The under the hood crawler is used to download the discovered items starting from an initial URL and run the checkers.

The checkers, crawler and other tools of this library are meant to be flexible and be used with any test library.

Crawler

crawlPath

It is a wrapper around the simple crawler. By default, the crawler is set to download all the HTML, JS, CSS or image items linked from the fullPath item. Then the crawler recursively scan the downloaded items, scans for new URLs and downloads the new discovered items up to maxDepth value.

For each downloaded item the crawler will run all the specified checkers and collect errors and debug information.

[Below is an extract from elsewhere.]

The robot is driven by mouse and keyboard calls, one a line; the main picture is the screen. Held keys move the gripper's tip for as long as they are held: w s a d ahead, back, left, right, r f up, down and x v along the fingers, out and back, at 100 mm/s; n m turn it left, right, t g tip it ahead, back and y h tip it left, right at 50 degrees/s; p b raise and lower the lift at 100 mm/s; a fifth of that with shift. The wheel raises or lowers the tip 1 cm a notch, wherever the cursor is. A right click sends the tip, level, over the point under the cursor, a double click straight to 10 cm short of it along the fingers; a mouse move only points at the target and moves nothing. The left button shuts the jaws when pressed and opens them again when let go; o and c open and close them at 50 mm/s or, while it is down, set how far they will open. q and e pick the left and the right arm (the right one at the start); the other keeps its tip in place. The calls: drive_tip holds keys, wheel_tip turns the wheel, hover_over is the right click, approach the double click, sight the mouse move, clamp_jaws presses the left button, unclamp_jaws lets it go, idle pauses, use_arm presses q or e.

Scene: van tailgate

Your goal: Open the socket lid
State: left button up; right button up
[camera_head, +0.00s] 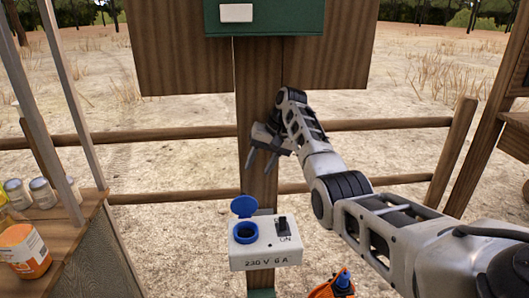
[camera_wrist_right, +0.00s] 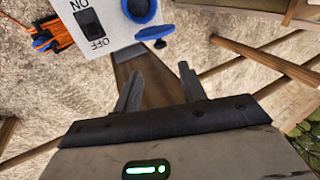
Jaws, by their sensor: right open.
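The white socket box (camera_head: 252,257), marked 230 V 6 A, is on the wooden post. Its round blue socket (camera_head: 243,233) is uncovered, and the blue lid (camera_head: 244,206) stands raised behind it. In the right wrist view the lid (camera_wrist_right: 154,33) shows nearly edge-on, beside the socket (camera_wrist_right: 140,9). My right gripper (camera_head: 260,164) is above the box in front of the post. Its fingers (camera_wrist_right: 160,78) are apart with nothing between them, and the lid is clear of the fingertips. My left gripper is out of view.
A black switch (camera_head: 282,228) is on the box beside the socket. An orange thing with a blue tip (camera_head: 336,287) is low to the right of the box. A green box (camera_head: 265,18) is higher on the post.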

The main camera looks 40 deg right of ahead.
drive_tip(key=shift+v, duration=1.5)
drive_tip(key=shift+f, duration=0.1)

At the end the done() function is called and the results and the report passed to it.

Param	Type	Description
`fullPath`	string	The starting path
`maxDepth`	number	How many level to crawl starting from `fullPath`, where `maxDepth=1` means only the `fullPath` is downloaded and checked
`variables`	dictionary	See simple crawler documentation. Additionally a `skipUrls` array with regexps can be passed to skip the download and analyse of some URLs
`checkers`	array of checkers
`done`	function	Called on finished with `results`, `header` and `report` arguments. The `results` is a list of all the errors discovered by the checkers. The `report` is an CSV report with all the checkers' findings while the `header` is a list of the column names of the report

The maxDepth value must be small enough to prevent downloading too many pages or the entire website.

Built-in checkers

The build-in checkers are part of the seo-slip library, but it's up to the test writer to use them or not. The test writer has also the freedom to instantiate the checkers with any website specific rules.

In general this is how the checkers are instantiated:

const { statusCodeChecker } = require('@sector-labs/seo-slip').checkers;
const statusCodeRules = {
    code: 200,
    exceptions: {
        '/': 301,
        '/agents/': 301,
        '/new-projects': 301,
        '/mybayut': 301,
    },
};
const checkers = [
    statusCodeChecker(statusCodeRules),
];

The checkers list can then be passed to the crawlPath

CanonicalChecker

This checker makes sure an HTML document is specifying in the header its canonical URL. Example rules:

[
    {
        "url": "(.*.site.com)/(..)/search/(.+)(\?.+)?",
        "expected": "($1)/($2)/search/($3)"
    },
    {
        "url": "(.*.site.com)/(..)/product-(\d+)(\?.+)?",
        "expected": "($1)/($2)/product-($3)"
    }
]

The checker is trying to match the URL of the document with a regexp specified in the url. Note that the order of the regexps is important, the checker evaluates from the top and stops to the first match.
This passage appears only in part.